What is also apparent is that a very popular class of SUV, the pick-up passenger vehicle class, will see its prices go up significantly. Most of the vehicles in this category would fall under the third tier of the excise tax schedule, and will see a tax rate of 20% applied to the NMISP. A mid-grade PPV/SUV with a current MSRP of around PhP 1.630 million could see its prices go up by about 8.9% to PhP 1.775 million, while a top-of-the-line PPV/SUV with a current MSRP of around PhP 2.090M could see its prices go up by about 8.13% to PhP 2.260M
The higher end SUVs, particularly those in the midsize category and up, could actually have lower prices. This trend is similar to the high end vehicles in the passenger car classes.
What the simulation makes clear is that, with all the variables constant, the automotive excise tax that was signed into law is much milder than the bills that came from the House of Representatives, the Senate, and the early proposal from the Department of Finance.
The potential increases in price seem to be well under the initial estimates that would have spelled disaster for the premium and luxury automobile industry which accounts for just about 1% of annual car sales in the Philippines. Moreover, the lower increases in price would also mean that the Philippine auto industry could keep its growth on track as the price hikes can be mitigated through financing.

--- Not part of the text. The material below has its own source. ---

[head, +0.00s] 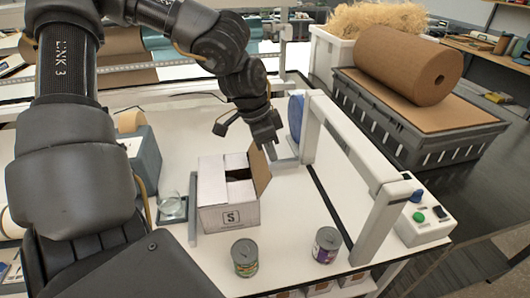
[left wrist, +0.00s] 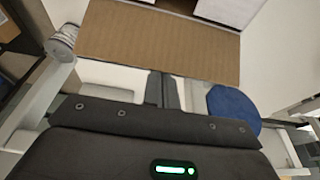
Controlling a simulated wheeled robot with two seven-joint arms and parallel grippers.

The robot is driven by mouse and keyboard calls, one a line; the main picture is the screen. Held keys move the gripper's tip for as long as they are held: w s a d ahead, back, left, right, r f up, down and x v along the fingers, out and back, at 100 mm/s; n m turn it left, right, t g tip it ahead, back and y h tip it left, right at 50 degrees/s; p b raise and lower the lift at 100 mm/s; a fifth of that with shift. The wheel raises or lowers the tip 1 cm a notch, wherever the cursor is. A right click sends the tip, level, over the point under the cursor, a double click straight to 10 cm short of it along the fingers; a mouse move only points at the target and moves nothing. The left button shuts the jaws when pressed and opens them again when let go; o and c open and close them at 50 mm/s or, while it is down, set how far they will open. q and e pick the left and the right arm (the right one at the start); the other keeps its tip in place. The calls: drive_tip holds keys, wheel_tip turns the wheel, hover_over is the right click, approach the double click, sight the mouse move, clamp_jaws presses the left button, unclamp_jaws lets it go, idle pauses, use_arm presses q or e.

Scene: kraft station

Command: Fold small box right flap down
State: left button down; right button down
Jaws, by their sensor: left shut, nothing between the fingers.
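The small box (head: 228,212), white with an "S" label, stands on the white table. Its right flap (head: 260,170) stands up, tilted outward, with its brown face showing. Other white top flaps lie inward, with a dark gap between them. My left gripper (head: 271,152) is shut and empty, pointing down just beside the right flap's upper edge. In the left wrist view the brown flap (left wrist: 160,42) lies just ahead of the closed fingertips (left wrist: 161,78); I cannot tell whether they touch it. My right gripper is not in view.
Two cans (head: 244,258) (head: 326,245) stand in front of the box. A glass dish (head: 173,208) and tape dispenser (head: 143,155) are left of it. A white frame (head: 375,225) with a blue disc (head: 296,115) stands to the right, near a button box (head: 425,222).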

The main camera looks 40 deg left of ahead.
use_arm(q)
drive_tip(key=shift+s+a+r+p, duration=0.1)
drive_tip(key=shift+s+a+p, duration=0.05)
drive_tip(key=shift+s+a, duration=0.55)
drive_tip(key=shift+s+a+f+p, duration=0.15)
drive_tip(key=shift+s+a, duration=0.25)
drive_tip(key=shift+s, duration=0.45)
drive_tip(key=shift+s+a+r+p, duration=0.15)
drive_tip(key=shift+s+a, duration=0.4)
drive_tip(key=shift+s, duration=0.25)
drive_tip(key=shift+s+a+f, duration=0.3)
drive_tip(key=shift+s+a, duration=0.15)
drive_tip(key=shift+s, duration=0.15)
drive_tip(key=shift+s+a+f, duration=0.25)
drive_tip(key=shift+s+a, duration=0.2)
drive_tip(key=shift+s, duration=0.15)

Now we can hope that the model categories that could end up with lower prices given the new tax scheme would actually go down in price, but the industry executives we spoke to unanimously refuted that possibility. A reduction in price will be bad for business, as customers who bought prior wouldn't be too thrilled at that prospect. It is expected that the distributors/manufacturers would use the opportunity to increase their profit margins.